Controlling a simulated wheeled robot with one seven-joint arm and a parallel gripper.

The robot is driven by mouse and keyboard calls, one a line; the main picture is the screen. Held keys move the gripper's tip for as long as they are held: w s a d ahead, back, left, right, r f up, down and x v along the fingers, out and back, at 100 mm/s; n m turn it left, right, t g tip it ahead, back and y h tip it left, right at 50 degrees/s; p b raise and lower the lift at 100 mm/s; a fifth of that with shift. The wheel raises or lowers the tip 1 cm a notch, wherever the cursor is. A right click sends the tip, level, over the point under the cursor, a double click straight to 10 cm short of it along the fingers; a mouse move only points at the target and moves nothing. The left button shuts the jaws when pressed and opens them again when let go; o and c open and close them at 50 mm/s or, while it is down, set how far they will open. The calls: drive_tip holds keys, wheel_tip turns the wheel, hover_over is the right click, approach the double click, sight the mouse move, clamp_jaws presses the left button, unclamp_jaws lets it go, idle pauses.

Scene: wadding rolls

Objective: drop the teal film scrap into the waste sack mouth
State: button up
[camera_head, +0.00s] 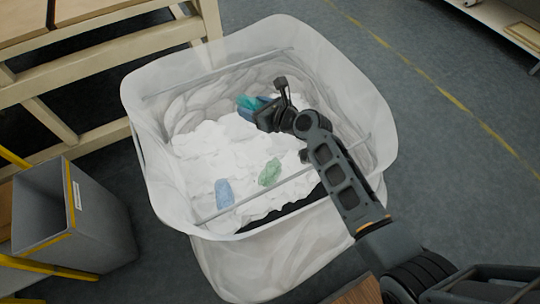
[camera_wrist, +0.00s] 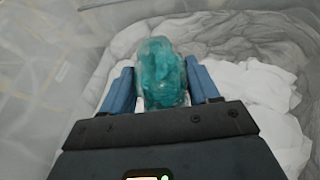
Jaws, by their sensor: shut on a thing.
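The teal film scrap (camera_wrist: 161,73) is a crumpled, translucent bundle between the two blue fingers of my gripper (camera_wrist: 161,88) in the wrist view. My gripper is shut on it. In the head view the teal scrap (camera_head: 247,103) shows at the tip of my gripper (camera_head: 252,106), over the far part of the open sack. The waste sack (camera_head: 255,262) is large, whitish and translucent, with a wide open mouth. White wadding (camera_head: 215,150) fills its inside. I cannot tell how high the scrap hangs above the wadding.
A blue scrap (camera_head: 224,193) and a green scrap (camera_head: 270,172) lie on the wadding. A grey bin (camera_head: 95,225) stands left of the sack. A wooden bench (camera_head: 110,47) stands behind at the left. Floor (camera_head: 440,120) is clear at the right.

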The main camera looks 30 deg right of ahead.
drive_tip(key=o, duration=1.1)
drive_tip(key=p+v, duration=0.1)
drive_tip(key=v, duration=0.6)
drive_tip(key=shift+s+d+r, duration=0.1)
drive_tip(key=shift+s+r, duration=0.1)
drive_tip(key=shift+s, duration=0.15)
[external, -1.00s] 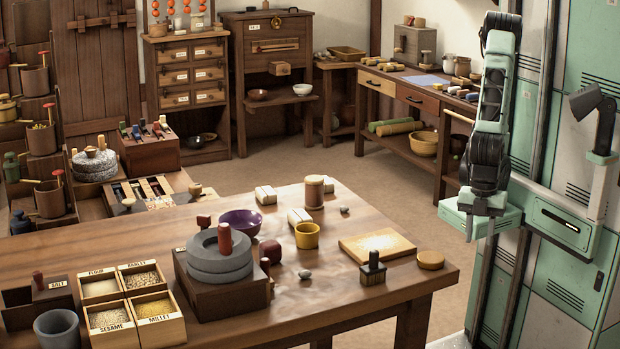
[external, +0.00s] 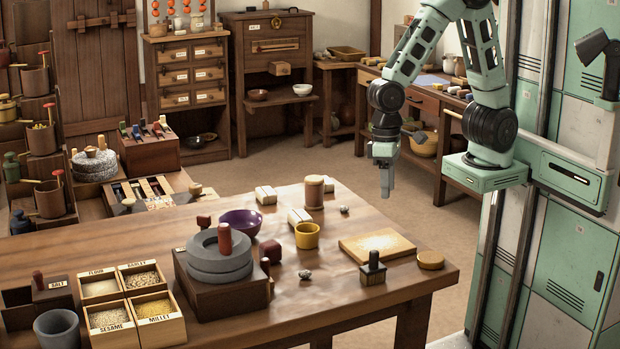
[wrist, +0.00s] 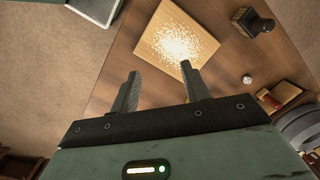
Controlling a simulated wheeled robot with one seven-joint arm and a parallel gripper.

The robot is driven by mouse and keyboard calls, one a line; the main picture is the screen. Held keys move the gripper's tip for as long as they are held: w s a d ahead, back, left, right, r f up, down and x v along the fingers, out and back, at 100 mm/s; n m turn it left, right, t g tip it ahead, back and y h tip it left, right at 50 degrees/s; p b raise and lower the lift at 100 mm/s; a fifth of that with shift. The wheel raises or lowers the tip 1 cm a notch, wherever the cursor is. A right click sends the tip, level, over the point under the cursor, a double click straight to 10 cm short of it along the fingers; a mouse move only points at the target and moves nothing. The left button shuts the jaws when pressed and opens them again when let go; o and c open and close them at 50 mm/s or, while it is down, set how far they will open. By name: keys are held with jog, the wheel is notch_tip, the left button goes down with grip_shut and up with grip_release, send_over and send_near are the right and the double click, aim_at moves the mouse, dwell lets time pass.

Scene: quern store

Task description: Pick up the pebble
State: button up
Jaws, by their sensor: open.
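Two small stone-like lumps lie on the wooden table: one pale and speckled (external: 304,274) in front of the yellow cup, one grey (external: 344,209) near the far edge. I cannot tell for sure which is the pebble. A small pale speckled lump also shows in the wrist view (wrist: 247,79), right of the fingers. My gripper (external: 387,190) points down, open and empty, above and beyond the table's far right edge, apart from both lumps. In the wrist view my gripper's fingers (wrist: 160,70) stand apart with nothing between them.
A board with pale grains (external: 377,245), a dark brush (external: 373,269) and a round lid (external: 430,259) are at the right. The yellow cup (external: 307,236), purple bowl (external: 240,222) and stone quern (external: 219,262) stand left. Bare table (external: 345,290) lies in front.

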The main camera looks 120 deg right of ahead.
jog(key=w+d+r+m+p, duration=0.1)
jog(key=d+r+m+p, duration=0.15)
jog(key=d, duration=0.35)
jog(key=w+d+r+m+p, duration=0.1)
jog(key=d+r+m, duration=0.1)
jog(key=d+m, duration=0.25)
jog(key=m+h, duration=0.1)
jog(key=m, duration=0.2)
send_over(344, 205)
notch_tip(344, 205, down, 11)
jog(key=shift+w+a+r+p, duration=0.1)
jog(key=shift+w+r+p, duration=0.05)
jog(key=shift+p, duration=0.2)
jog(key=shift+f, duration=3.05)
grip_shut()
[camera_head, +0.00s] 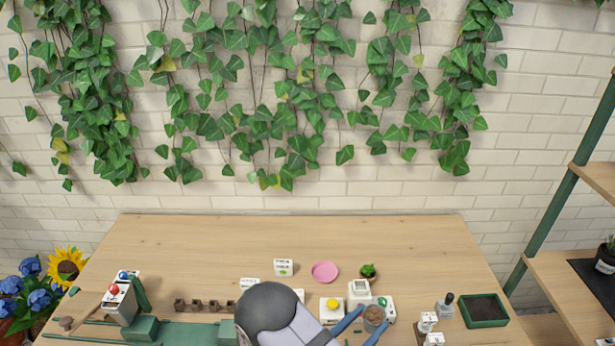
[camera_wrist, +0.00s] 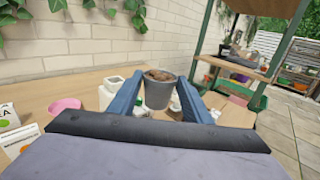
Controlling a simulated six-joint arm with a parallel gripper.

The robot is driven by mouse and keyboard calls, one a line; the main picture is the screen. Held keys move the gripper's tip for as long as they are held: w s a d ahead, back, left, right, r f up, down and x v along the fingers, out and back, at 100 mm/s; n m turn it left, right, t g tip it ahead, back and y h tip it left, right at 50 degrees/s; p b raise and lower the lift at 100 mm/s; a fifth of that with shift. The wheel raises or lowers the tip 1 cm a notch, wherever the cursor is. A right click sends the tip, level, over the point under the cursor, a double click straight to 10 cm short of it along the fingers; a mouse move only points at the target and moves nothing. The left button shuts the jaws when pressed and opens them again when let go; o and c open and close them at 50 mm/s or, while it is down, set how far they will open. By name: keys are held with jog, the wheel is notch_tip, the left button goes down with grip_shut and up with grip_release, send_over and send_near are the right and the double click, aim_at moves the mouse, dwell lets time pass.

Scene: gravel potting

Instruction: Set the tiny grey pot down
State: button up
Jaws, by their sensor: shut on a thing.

=-=-=-=-=

Repeat the data in full and exactly. Omit pictures.

Controlling a simulated wheeled robot with one seven-joint arm and a parallel gripper.

The robot is driven by mouse and keyboard calls, one a line; the main picture is the screen. Held keys move the gripper's tip for as long as they are held: w s a d ahead, back, left, right, r f up, down and x v along the fingers, out and back, at 100 mm/s; n m turn it left, right, t g tip it ahead, back and y h tip it left, right at 50 degrees/s; p b raise and lower the lift at 100 mm/s; a fifth of that with shift. The wheel raises or lowers the tip 1 cm a notch, wherever the cursor is. A right click sends the tip, level, over the point under the cursor, a double click straight to 10 cm short of it along the fingers; a mouse move only points at the target and moves nothing. The left button shuts the jaws when pressed and opens them again when let go; o and c open and close them at 50 mm/s or, while it is down, set how far they will open. The calls: drive_tip holds keys, wheel_tip turns the wheel, hover_over is the right click, approach the double click, sight the mouse move, clamp_jaws presses the left button, unclamp_jaws lets it go, idle pauses.

Scene: wadding rolls

Objective: drop the teal film scrap into the waste sack mouth
State: button up
[camera_head, +0.00s] 
[camera_wrist, +0.00s] 
Jaws, by their sensor: shut on a thing.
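The teal film scrap (camera_wrist: 161,73) is a crumpled, translucent bundle between the two blue fingers of my gripper (camera_wrist: 161,88) in the wrist view. My gripper is shut on it. In the head view the teal scrap (camera_head: 247,103) shows at the tip of my gripper (camera_head: 252,106), over the far part of the open sack. The waste sack (camera_head: 255,262) is large, whitish and translucent, with a wide open mouth. White wadding (camera_head: 215,150) fills its inside. I cannot tell how high the scrap hangs above the wadding.
A blue scrap (camera_head: 224,193) and a green scrap (camera_head: 270,172) lie on the wadding. A grey bin (camera_head: 95,225) stands left of the sack. A wooden bench (camera_head: 110,47) stands behind at the left. Floor (camera_head: 440,120) is clear at the right.

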The main camera looks 30 deg right of ahead.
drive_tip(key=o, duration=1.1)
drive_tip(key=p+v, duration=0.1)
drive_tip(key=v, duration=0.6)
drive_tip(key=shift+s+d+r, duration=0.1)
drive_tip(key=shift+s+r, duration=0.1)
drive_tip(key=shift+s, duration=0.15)
[external, -1.00s] 
[external, +0.00s] 
[wrist, +0.00s] 
Controlling a simulated wheeled robot with one seven-joint arm and a parallel gripper.

The robot is driven by mouse and keyboard calls, one a line; the main picture is the screen. Held keys move the gripper's tip for as long as they are held: w s a d ahead, back, left, right, r f up, down and x v along the fingers, out and back, at 100 mm/s; n m turn it left, right, t g tip it ahead, back and y h tip it left, right at 50 degrees/s; p b raise and lower the lift at 100 mm/s; a fifth of that with shift. The wheel raises or lowers the tip 1 cm a notch, wherever the cursor is. A right click sends the tip, level, over the point under the cursor, a double click straight to 10 cm short of it along the fingers; a mouse move only points at the target and moves nothing. The left button shuts the jaws when pressed and opens them again when let go; o and c open and close them at 50 mm/s or, while it is down, set how far they will open. By name: keys are held with jog, the wheel is notch_tip, the left button goes down with grip_shut and up with grip_release, send_over and send_near are the right and the double click, aim_at moves the mouse, dwell lets time pass.

Scene: quern store

Task description: Pick up the pebble
State: button up
Jaws, by their sensor: open.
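Two small stone-like lumps lie on the wooden table: one pale and speckled (external: 304,274) in front of the yellow cup, one grey (external: 344,209) near the far edge. I cannot tell for sure which is the pebble. A small pale speckled lump also shows in the wrist view (wrist: 247,79), right of the fingers. My gripper (external: 387,190) points down, open and empty, above and beyond the table's far right edge, apart from both lumps. In the wrist view my gripper's fingers (wrist: 160,70) stand apart with nothing between them.
A board with pale grains (external: 377,245), a dark brush (external: 373,269) and a round lid (external: 430,259) are at the right. The yellow cup (external: 307,236), purple bowl (external: 240,222) and stone quern (external: 219,262) stand left. Bare table (external: 345,290) lies in front.

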The main camera looks 120 deg right of ahead.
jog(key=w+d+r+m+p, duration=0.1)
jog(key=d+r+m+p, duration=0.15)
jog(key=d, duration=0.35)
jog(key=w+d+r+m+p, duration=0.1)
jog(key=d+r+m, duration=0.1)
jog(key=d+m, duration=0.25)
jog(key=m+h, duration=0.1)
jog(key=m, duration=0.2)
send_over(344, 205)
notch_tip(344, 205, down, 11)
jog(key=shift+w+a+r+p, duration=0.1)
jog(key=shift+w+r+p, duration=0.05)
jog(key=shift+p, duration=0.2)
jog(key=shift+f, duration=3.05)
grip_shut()
[camera_head, +0.00s] 
[camera_wrist, +0.00s] 
Controlling a simulated six-joint arm with a parallel gripper.

The robot is driven by mouse and keyboard calls, one a line; the main picture is the screen. Held keys move the gripper's tip for as long as they are held: w s a d ahead, back, left, right, r f up, down and x v along the fingers, out and back, at 100 mm/s; n m turn it left, right, t g tip it ahead, back and y h tip it left, right at 50 degrees/s; p b raise and lower the lift at 100 mm/s; a fifth of that with shift. The wheel raises or lowers the tip 1 cm a notch, wherever the cursor is. A right click sends the tip, level, over the point under the cursor, a double click straight to 10 cm short of it along the fingers; a mouse move only points at the target and moves nothing. The left button shuts the jaws when pressed and opens them again when let go; o and c open and close them at 50 mm/s or, while it is down, set how far they will open. By name: keys are held with jog, the wheel is notch_tip, the left button goes down with grip_shut and up with grip_release, send_over and send_near are the right and the double click, aim_at moves the mouse, dwell lets time pass.

Scene: gravel potting

Instruction: Set the tiny grey pot down
State: button up
Jaws, by their sensor: shut on a thing.

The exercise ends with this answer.